Given instruction
Print exactly the lines that run from the line containing "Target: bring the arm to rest" to the line containing "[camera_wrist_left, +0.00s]", both included, and nothing else; pictures stay out.

☆ ☆ ☆

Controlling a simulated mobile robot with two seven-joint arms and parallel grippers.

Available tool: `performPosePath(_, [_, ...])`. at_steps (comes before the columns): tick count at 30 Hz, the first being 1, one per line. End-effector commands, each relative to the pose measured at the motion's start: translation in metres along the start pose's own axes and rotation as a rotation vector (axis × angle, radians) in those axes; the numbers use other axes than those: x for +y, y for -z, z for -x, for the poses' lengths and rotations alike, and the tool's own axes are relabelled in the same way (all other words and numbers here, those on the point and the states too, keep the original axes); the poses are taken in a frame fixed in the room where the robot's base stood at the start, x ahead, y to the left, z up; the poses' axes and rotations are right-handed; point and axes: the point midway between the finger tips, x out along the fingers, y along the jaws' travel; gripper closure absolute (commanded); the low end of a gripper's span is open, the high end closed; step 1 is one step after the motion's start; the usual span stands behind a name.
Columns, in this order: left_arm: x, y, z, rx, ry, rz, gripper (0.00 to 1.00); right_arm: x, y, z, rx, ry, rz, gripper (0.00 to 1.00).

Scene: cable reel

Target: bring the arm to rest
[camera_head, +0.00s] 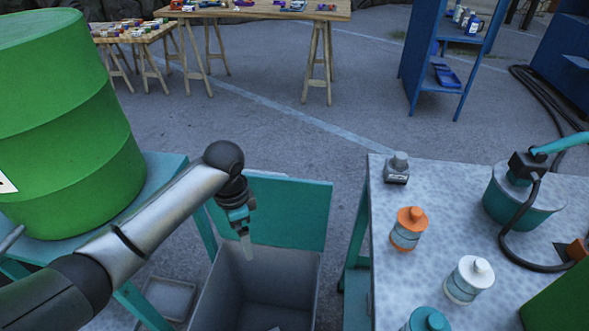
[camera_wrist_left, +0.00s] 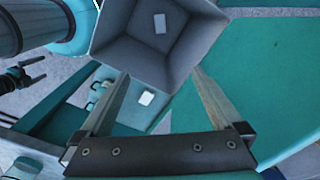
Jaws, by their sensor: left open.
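My left arm comes in from the left in the head view, past the green drum. Its gripper (camera_head: 246,245) hangs fingers down over the open grey bin (camera_head: 222,290). In the left wrist view the two fingers of my left gripper (camera_wrist_left: 161,76) stand wide apart with nothing between them. The bin's inside (camera_wrist_left: 120,30) shows beyond the fingertips, with a small white patch on its floor. A dark pronged shape (camera_wrist_left: 22,76) shows at the left edge of the wrist view; I cannot tell whether it is my right gripper.
A green drum (camera_head: 70,130) stands on a teal table left of my arm. A teal panel (camera_head: 290,210) stands behind the bin. A speckled table (camera_head: 430,200) at right holds several bottles and a teal pot (camera_head: 520,205).

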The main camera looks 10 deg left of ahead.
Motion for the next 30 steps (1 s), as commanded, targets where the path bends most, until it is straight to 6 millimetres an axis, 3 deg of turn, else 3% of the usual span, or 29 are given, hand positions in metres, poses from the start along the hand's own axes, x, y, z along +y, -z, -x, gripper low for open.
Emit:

☆ ☆ ☆

Written solution
Target: bring the arm to rest
[camera_head, +0.00s] 
[camera_wrist_left, +0.00s] 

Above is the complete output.